The multibillion dollar Denver airport is not compliant. Not that it matters; with the FAA not compliant, who will be flying in 2000?
The repair team is in the assessment phase. According to the
California White Paper, awareness is 1%; inventory is 1%; assessment is 5%. This means that they have over 90% of the project ahead of them: code remediation and testing, plus repairing any problems found in testing.
Forget it. The Denver airport gone.
This is from the DENVER BUSINESS JOURNAL (April 20).
* * * * * * * *
Denver International Airport has been billed as the airport for the 21st century. But it appears that billions of dollars in expenditures didn't include Year 2000 compliance. . . .
"It's certainly surprising that the airport wasn't designed with the year 2000 in mind," said Paul Dempsey, director of the transportation law program at the University of Denver. "The planning of DIA was from the outset focused on trying to assimilate cutting-edge technology in every sector of the airport. Given that fact, it is remarkable that the year 2000 was overlooked."
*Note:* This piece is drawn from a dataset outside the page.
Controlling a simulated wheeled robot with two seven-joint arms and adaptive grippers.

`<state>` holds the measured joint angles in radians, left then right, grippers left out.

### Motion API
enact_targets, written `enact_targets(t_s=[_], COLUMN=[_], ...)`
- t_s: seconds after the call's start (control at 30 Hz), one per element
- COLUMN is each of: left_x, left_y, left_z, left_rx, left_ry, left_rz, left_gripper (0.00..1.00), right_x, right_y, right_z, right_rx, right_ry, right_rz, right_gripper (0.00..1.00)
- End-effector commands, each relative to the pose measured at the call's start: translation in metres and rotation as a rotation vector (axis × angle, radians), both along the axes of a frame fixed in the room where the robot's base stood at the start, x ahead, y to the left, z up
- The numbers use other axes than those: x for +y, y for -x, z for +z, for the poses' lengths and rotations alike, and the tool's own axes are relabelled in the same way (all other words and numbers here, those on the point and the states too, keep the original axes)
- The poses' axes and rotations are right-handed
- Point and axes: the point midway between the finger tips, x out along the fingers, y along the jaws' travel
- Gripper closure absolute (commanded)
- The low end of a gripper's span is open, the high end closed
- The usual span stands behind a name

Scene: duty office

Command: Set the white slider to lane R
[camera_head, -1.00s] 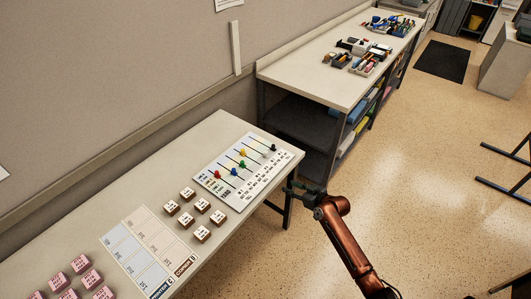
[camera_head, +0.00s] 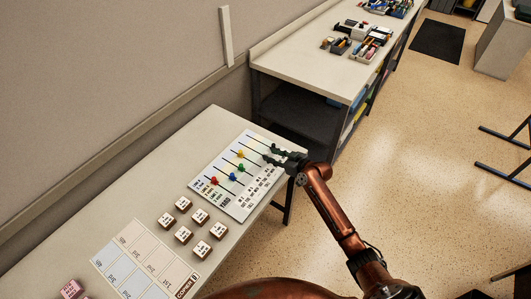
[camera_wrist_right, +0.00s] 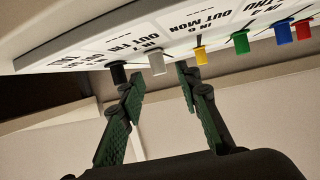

"I think this shows an appalling lack of planning," said Michael Boyd, president of the Boyd Group, an Evergreen-based aviation forecasting research firm. "I would have thought the one thing they could have done right at DIA was 2000 compliance. After all, the plan was to build the airport for the 21st century." . . .
The airport has established a Century 2000 Project task force that meets weekly and includes representatives from the airport's information systems department, along with individual airlines and other DIA personnel. The team has been working on the project for more than a year and divided its attack into five phases: awareness, assessment, renovation, validation and implementation.
"Right now we're in phase two, the assessment stage," said Chuck Cannon, director of public affairs at Denver International Airport, which opened in February 1995. "That's where we inventory our hardware, software and embedded systems and contact the vendors to see if they are compliant." . . .
The team at DIA has identified 100 systems that could have potential problems with the century date change. This does not include the functions of the airport's tenants, including individual airlines. Neither does it include the computer systems of the Federal Aviation Administration, which oversees air traffic control.
Of these systems, 40 have been deemed mission critical. These vulnerable systems include: the underground train system, airport communications boards, fire alarms, security access, gate access, flight and baggage information displays and the much-maligned baggage system, problems with which twice delayed the opening of the $4.3 billion airport. . . .
The Year 2000 problem lurks not only in back office computer systems, but in any mechanical device that relies on internal computer chips to function.
These embedded systems don't cost as much to fix. However, testing for compliancy can be labor intensive and expensive. Embedded systems such as the trains could represent the lion's share of the airport's Year 2000 problem, given that most of its computer systems are new enough to be compliant.
Officials at DIA said although they don't have a timeline for dealing with compliance, they are confident the problem will get fixed in time.
"We have every intention of solving this problem before Jan. 1, 2000." said Cannon. "But if the airport gets all our systems in compliance and the FAA doesn't, the airport will not work."
"The FAA is not going to let air traffic go to hell in a hand basket," said Cannon. "They aren't going to let something go that needs to be done.
Not everyone in the industry shares Cannon's faith in this arm of the federal government.
"The airlines have more incentive to deal with this problem, but more importantly they also have the business structure to take immediate action," said Boyd, who has no plans for air travel around the end of 1999. "But the FAA can't even change a light bulb in less than three years. I'm very concerned about the FAA."